La série « Si tu pars assez loin, tu te retrouveras un jour sur le chemin du retour » (2008) emprunte aux codes de la peinture la plus classique pour recoposer le réel. Cadrés, posés, en situation (« Le Braconnier », « Le Bucheron »…), les personnages photographiés par Ueli Alder (Suisse, né en 1979, ZHdK, Zürcher Hochschule der Künste) incarnent la vie quotidienne dans la région d’Appenzell. Il y est né, et rend compte avec humour et distance de cette soi-disant authenticité devenue un argument touristique.
L’exposition dresse en creux le portrait d’une génération pas dupe des entourloupes du réel, des dures lois de la mondialisation, d’un monde étroitisé par l’accélération de l’information. On les remercie de soudain nous ouvrir les yeux sur… les tunnels d’autoroute ou le motif d’un canapé fleuri. L’architecture « brutaliste » est le sujet de Maxime Brygo (France, né en 1984, La Cambre, Bruxelles), qui shoote un tunnel monumental d’autoroute désert et pose la question de notre rapport au patrimoine : on s’extasie devant les vieilles usines sidérurgiques qu’on réhabilite en centres d’art, mais qui pour admirer les ouvrages d’art contemporains ? Claudia Hanimann (Suisse, née en 1984, ZHdK, Zürcher Hochschule der Künst, Zürich) compose des images où le sujet est secondaire. Ce qui compte, c’est l’agencement des motifs : le kaki d’une veste en contraste avec la moquette à fleurons orange, la raie des fesses en demi-lune blafarde encastrée dans un canapé bleu nuit…

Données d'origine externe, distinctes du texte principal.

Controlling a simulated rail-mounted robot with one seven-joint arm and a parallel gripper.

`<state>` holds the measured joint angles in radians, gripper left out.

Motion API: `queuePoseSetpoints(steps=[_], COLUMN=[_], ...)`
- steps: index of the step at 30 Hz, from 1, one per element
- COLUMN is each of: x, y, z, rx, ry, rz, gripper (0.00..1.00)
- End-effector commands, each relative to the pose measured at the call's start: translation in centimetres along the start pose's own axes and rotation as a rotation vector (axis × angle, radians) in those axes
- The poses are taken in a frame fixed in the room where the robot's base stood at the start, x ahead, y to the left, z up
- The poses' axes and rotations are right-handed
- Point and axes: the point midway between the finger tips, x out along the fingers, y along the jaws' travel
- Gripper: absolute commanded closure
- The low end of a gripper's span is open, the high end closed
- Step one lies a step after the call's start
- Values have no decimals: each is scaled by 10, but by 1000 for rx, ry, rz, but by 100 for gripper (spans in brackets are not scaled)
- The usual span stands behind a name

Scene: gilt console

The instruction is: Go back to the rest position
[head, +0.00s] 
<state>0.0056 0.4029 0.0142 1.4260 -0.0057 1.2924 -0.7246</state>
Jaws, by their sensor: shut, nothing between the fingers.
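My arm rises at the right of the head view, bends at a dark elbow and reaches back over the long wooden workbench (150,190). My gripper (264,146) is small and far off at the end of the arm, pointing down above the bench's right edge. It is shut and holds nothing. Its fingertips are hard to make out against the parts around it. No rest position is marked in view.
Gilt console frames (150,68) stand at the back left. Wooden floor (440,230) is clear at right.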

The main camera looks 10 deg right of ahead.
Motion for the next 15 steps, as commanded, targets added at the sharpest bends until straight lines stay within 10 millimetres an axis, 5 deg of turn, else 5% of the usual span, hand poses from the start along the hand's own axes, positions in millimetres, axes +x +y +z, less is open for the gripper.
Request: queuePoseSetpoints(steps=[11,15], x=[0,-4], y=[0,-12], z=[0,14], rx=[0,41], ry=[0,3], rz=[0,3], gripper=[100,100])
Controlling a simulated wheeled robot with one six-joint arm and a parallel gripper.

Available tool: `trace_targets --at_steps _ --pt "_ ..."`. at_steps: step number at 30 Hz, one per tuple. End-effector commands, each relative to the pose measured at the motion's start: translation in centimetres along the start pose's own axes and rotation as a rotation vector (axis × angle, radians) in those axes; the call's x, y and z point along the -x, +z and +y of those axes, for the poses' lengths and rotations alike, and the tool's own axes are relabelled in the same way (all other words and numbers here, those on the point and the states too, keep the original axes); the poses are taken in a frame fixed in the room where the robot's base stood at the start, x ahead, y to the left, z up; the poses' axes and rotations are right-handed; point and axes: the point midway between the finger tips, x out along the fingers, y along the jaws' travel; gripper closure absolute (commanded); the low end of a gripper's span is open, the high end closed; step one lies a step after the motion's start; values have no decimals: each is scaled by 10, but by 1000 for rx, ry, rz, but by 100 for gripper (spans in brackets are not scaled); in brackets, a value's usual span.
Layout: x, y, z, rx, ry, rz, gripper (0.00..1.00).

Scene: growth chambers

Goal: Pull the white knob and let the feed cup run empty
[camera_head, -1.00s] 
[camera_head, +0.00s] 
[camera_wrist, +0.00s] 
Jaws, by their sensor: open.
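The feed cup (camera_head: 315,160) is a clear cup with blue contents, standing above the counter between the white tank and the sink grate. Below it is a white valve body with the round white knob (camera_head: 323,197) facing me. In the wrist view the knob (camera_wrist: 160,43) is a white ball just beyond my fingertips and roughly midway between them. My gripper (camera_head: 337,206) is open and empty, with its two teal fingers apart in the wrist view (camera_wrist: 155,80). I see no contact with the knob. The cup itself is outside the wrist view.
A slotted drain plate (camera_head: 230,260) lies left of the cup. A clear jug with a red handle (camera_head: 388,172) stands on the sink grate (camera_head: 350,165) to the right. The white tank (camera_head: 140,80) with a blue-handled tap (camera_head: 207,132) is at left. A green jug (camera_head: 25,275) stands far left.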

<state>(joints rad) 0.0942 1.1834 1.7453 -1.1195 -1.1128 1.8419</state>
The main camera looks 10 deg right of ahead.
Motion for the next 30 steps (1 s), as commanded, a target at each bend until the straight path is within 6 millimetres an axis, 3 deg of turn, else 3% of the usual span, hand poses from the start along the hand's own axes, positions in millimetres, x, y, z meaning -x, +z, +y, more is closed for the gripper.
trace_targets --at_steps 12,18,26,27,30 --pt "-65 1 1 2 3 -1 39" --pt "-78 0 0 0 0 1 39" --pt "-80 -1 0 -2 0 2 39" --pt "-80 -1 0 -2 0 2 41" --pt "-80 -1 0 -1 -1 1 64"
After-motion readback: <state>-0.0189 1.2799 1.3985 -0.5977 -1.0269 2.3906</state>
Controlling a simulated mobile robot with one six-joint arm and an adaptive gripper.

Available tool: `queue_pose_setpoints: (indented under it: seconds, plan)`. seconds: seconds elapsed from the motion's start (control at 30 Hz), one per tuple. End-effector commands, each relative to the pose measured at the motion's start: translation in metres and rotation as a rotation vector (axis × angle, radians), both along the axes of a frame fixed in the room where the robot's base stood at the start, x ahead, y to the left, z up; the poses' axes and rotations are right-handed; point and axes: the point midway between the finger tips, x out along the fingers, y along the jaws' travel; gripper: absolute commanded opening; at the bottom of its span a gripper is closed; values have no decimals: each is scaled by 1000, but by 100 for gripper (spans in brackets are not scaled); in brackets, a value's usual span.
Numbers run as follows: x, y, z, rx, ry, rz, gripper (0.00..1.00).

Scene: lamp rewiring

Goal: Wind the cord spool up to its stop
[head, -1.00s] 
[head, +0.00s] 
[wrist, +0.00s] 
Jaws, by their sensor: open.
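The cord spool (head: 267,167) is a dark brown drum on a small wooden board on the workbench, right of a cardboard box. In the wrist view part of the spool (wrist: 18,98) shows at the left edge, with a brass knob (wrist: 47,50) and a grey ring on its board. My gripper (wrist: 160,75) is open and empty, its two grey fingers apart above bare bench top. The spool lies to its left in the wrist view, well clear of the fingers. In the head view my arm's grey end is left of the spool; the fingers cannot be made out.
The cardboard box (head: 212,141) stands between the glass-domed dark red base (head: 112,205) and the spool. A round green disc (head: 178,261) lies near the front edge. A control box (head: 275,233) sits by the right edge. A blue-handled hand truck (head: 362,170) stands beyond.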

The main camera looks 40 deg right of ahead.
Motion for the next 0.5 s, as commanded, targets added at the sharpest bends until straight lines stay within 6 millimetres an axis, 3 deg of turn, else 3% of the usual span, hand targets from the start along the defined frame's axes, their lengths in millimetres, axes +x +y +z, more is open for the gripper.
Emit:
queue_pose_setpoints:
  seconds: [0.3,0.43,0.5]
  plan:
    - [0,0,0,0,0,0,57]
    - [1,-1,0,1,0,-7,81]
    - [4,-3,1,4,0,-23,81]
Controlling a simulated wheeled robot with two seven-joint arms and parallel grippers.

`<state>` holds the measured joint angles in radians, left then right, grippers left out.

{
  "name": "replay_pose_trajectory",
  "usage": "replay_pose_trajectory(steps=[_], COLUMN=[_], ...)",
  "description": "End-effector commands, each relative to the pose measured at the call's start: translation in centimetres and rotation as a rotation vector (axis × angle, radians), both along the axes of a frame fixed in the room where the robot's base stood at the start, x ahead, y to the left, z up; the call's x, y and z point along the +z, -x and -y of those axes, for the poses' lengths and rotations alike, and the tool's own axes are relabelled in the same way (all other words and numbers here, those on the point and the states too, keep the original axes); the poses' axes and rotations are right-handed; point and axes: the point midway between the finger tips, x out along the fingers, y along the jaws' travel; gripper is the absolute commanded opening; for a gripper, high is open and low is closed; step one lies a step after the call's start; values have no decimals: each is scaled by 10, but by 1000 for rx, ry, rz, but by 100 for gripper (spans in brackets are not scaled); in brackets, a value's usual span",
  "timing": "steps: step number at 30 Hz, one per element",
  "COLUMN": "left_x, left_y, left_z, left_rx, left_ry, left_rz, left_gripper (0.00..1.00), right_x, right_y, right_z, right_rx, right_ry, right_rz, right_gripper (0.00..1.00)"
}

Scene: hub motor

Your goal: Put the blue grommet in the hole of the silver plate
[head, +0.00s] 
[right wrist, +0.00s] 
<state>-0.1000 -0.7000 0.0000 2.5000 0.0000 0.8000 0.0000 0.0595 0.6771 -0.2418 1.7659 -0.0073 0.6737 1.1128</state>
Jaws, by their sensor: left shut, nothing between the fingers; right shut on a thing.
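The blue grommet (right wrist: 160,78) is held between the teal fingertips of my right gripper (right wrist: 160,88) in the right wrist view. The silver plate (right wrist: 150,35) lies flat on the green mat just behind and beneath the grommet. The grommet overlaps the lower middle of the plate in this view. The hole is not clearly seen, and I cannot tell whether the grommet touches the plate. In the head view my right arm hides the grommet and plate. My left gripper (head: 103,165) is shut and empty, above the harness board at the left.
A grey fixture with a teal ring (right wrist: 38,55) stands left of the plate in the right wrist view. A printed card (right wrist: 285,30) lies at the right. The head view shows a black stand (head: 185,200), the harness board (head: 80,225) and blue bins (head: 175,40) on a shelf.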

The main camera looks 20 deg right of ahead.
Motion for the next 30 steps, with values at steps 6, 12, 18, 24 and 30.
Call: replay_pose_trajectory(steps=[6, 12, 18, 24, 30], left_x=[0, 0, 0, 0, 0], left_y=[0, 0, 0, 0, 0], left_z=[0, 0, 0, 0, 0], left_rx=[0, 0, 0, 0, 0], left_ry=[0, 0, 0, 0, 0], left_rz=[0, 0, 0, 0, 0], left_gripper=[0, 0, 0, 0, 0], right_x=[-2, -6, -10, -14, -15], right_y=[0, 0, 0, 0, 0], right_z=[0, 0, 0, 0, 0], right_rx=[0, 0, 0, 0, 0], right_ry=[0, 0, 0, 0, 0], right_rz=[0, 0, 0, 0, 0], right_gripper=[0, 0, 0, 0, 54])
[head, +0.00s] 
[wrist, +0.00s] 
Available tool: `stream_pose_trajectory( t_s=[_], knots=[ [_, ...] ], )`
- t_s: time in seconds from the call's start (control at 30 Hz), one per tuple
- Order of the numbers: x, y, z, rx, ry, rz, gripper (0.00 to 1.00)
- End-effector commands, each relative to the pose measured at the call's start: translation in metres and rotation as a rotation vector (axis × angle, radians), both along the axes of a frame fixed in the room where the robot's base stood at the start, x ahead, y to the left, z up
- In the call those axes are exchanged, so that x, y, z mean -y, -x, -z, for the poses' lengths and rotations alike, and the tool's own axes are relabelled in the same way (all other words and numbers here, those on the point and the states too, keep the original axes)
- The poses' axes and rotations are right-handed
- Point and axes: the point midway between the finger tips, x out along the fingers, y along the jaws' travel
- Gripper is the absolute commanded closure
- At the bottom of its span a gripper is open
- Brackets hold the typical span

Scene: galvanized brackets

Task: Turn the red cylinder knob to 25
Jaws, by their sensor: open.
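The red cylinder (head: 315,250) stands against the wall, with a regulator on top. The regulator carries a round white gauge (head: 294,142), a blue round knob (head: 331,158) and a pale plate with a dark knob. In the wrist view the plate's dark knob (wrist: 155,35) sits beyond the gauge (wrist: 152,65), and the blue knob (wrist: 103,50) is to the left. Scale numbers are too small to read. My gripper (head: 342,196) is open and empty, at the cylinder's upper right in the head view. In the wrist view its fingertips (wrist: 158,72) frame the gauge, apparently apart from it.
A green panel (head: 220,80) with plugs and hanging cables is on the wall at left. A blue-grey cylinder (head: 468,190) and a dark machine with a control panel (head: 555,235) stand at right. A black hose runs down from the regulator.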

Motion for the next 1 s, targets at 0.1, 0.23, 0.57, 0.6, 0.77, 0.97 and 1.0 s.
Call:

Ces 80 artistes, issus de 30 pays, ont été sélectionnés par William A. Ewing et Nathalie Herschdorfer parmi 700 portfolios (voir ci-contre). Il ne vous reste que quelques jours pour découvrir à Paris, galerie Azzedine Alaïa, ce tour du monde de la photo contemporaine, déjà passé par le Musée de l’Elysée à Lausanne et les Rencontres d’Arles l’été dernier, par Milan cet hiver (Galleria Carla Sozzani) et New York au tout début 2011 (Aperture Foundation). Les non Parisiens se rabattront avec bonheur sur le livre éponyme paru chez Thames and Hudson.